Originally Posted by j9fd3s
1. ALL of the replacement rotors are C stamped.

2. the rotors were graded by BATCH. do you really think a rotor from 1986 is going to be the same weight as a rotor from 2010? even if it has the same letter

3. do you really think 2 new "random" rotors are going to match with your counterweights?

if you're really that worried about it have it balanced, its not expensive
not sure i follow you, yes i do think that they would be the same weight after 20 years and their weighting process determines their letter categorical stamp. otherwise you have rotors that are far out of weight from one another on a seesaw, one will obviously try to throw the other off. as far as my reasoning is concerned the rotors are suggested to be required to be within 50grams of one another in total weight which is how they were stamped by milling material off the rotors in sequence to balance them properly. more material needs to be taken off some rotors to balance them first, which designates their stamp category.

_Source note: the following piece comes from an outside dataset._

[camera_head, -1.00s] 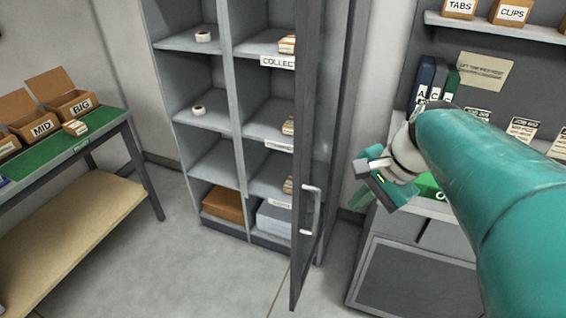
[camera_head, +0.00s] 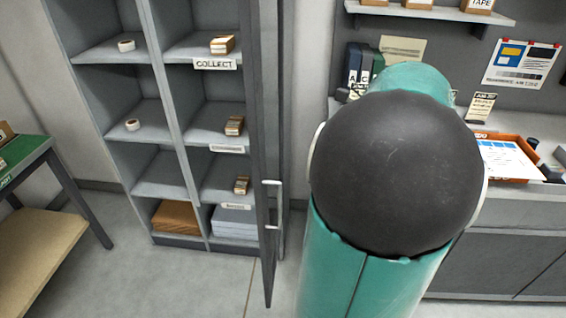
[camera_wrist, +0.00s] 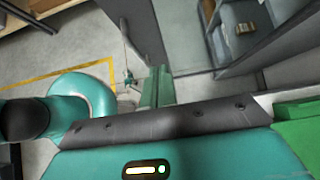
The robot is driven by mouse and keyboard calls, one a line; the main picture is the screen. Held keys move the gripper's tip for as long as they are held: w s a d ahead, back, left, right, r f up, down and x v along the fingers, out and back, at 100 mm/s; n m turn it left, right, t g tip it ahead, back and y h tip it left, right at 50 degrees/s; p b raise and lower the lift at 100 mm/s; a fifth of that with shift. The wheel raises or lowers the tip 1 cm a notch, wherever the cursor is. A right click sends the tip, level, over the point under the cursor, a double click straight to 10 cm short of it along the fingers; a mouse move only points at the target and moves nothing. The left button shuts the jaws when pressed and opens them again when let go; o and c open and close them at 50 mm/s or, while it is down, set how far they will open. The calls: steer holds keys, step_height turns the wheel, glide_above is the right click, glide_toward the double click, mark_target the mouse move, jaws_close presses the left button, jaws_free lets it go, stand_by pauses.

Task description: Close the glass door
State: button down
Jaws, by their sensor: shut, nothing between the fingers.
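The glass door (camera_head: 260,150) of the grey cabinet stands open, swung out toward me. In the head view it is nearly edge-on, with a pale upright handle (camera_head: 273,205) on its right side. In the wrist view its dark frame (camera_wrist: 146,30) and glass pane show beyond my fingers. My gripper (camera_wrist: 155,88) is shut and empty, with its green fingers close to the lower part of that frame in the picture. I cannot tell whether they touch. In the head view my own arm hides my gripper.
The cabinet (camera_head: 180,105) holds tape rolls, small boxes and a brown box on its shelves. A green-topped table (camera_head: 28,158) stands at left. At right a grey bench carries an orange tray (camera_head: 520,180) and binders. Open floor (camera_head: 215,275) lies in front of the cabinet.

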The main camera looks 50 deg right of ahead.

i think of each rotor as a wheel on a wheel balancer first, the rotor needs to be balanced by adding or removing weight on each of the 6 tips(all they can realistically do is remove material though), this throws the weight of each rotor off obviously one more than the next, so grading by batch doesn't make sense to me because the rotors from one batch are obviously all going to be different weights anyways.

know what i mean?

i can only guess that mazda just releases the rotors in large batches with one series of stamping to keep all things equal. throwing 3 metric tons of rotors into a box without sorting there can possibly be far more E rotors than B rotors which can cause irregularities with necessity from the market.

mazdatrix is kind of a poor example of this though, in part because they bought out mazda warehouse NOS materials many many years ago. the warehouse may have only had "C" stamped rotors at the time so that is all that they have ever carried. that is why you can find many items at mazdatrix that you simply can't get new anymore from the dealerships.

Last edited by RotaryEvolution; 02-16-11 at 01:40 PM.